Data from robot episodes
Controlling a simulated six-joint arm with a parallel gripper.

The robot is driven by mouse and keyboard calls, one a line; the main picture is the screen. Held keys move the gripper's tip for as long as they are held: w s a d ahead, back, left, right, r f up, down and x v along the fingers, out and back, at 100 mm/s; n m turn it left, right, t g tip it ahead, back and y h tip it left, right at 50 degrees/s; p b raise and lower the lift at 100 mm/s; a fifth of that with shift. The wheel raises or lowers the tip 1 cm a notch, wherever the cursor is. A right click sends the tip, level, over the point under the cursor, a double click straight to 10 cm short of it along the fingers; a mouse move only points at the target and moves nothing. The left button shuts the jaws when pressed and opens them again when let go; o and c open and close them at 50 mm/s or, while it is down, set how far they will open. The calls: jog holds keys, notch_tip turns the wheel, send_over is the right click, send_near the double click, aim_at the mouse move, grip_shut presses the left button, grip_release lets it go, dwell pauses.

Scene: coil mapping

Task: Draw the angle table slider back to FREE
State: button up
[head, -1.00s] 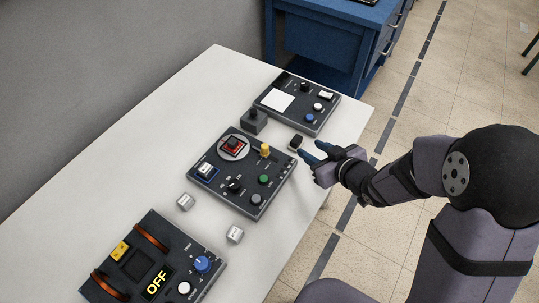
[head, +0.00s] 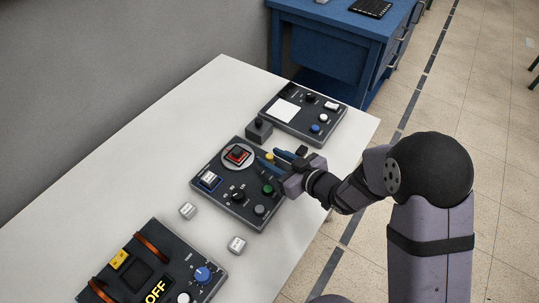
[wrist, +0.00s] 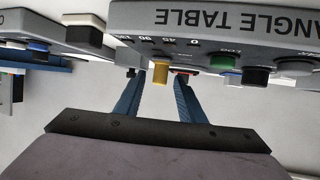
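The angle table (head: 222,190) is a dark panel in the middle of the white table; its lettering shows upside down in the wrist view (wrist: 268,22). Its slider has a yellow knob (head: 270,156), which also shows in the wrist view (wrist: 160,73), near the angle scale marks. My gripper (head: 271,157) is open, with its blue fingers on either side of the knob. In the wrist view the fingers (wrist: 159,84) stand apart with a gap to each side of the knob. I cannot read the FREE mark.
A black-and-red part (head: 237,154) sits on the panel's round disc. A joystick box (head: 259,131) stands behind my fingers, and a small black block (head: 302,151) lies beside my gripper.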

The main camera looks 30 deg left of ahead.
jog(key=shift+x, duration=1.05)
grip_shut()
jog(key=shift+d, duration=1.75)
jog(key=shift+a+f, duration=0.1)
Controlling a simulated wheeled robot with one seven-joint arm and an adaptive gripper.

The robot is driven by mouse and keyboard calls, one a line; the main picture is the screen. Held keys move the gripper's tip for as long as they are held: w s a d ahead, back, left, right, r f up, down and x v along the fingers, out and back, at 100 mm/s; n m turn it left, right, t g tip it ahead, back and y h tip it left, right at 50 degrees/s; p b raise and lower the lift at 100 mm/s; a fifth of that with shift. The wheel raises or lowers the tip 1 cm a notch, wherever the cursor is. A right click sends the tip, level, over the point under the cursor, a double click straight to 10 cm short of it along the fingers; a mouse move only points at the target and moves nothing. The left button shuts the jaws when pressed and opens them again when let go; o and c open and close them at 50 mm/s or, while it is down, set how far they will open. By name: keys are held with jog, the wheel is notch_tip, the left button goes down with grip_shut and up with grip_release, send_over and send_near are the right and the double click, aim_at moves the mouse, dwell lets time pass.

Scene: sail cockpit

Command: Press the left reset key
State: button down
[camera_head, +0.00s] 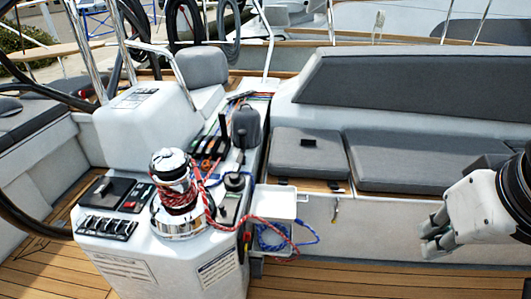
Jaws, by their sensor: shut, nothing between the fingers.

* _What is asked_:
Transcribe the material as is, with images omitted.

* _Output_:
Controlling a simulated six-joint arm with a parallel gripper.

The robot is driven by mouse and keyboard calls, one a line; the main picture is the screen. Held keys move the gripper's tip for as long as they are held: w s a d ahead, back, left, right, r f up, down and x v along the fingers, out and back, at 100 mm/s; n m turn it left, right, t g tip it ahead, back and y h tip it left, right at 50 degrees/s; p b raise and lower the lift at 100 mm/s; a fifth of that with shift. The wheel raises or lowers the tip 1 cm a notch, wherever the cursor is. A right click sends the tip, level, over the point under the cursor, a double click straight to 10 cm short of it along the fingers; a mouse move only points at the target and moves nothing. The left button shuts the jaws when pressed and opens them again when let go; o and c open and close them at 50 mm/s or, while it is down, set how far they will open. The calls: jog holds keys, notch_tip turns the wheel, send_over is the right click, send_near the double click, aim_at the mouse move, grip_shut presses the left button, grip_release lets it go, dwell pauses.

Scene: coil mapping

Task: Draw the angle table slider back to FREE
State: button up
[head, -1.00s] 
[head, +0.00s] 
[wrist, +0.00s] 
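The angle table (head: 222,190) is a dark panel in the middle of the white table; its lettering shows upside down in the wrist view (wrist: 268,22). Its slider has a yellow knob (head: 270,156), which also shows in the wrist view (wrist: 160,73), near the angle scale marks. My gripper (head: 271,157) is open, with its blue fingers on either side of the knob. In the wrist view the fingers (wrist: 159,84) stand apart with a gap to each side of the knob. I cannot read the FREE mark.
A black-and-red part (head: 237,154) sits on the panel's round disc. A joystick box (head: 259,131) stands behind my fingers, and a small black block (head: 302,151) lies beside my gripper.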

The main camera looks 30 deg left of ahead.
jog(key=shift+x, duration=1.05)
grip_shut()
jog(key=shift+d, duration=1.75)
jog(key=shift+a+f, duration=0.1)
Controlling a simulated wheeled robot with one seven-joint arm and an adaptive gripper.

The robot is driven by mouse and keyboard calls, one a line; the main picture is the screen. Held keys move the gripper's tip for as long as they are held: w s a d ahead, back, left, right, r f up, down and x v along the fingers, out and back, at 100 mm/s; n m turn it left, right, t g tip it ahead, back and y h tip it left, right at 50 degrees/s; p b raise and lower the lift at 100 mm/s; a fifth of that with shift. The wheel raises or lowers the tip 1 cm a notch, wherever the cursor is. A right click sends the tip, level, over the point under the cursor, a double click straight to 10 cm short of it along the fingers; a mouse move only points at the target and moves nothing. The left button shuts the jaws when pressed and opens them again when let go; o and c open and close them at 50 mm/s or, while it is down, set how far they will open. By name: keys are held with jog, the wheel is notch_tip, the left button goes down with grip_shut and up with grip_release, send_over and send_near are the right and the double click, aim_at moves the mouse, dwell lets time pass.

Scene: sail cockpit

Command: Press the left reset key
State: button down
[camera_head, +0.00s] 
Jaws, by their sensor: shut, nothing between the fingers.

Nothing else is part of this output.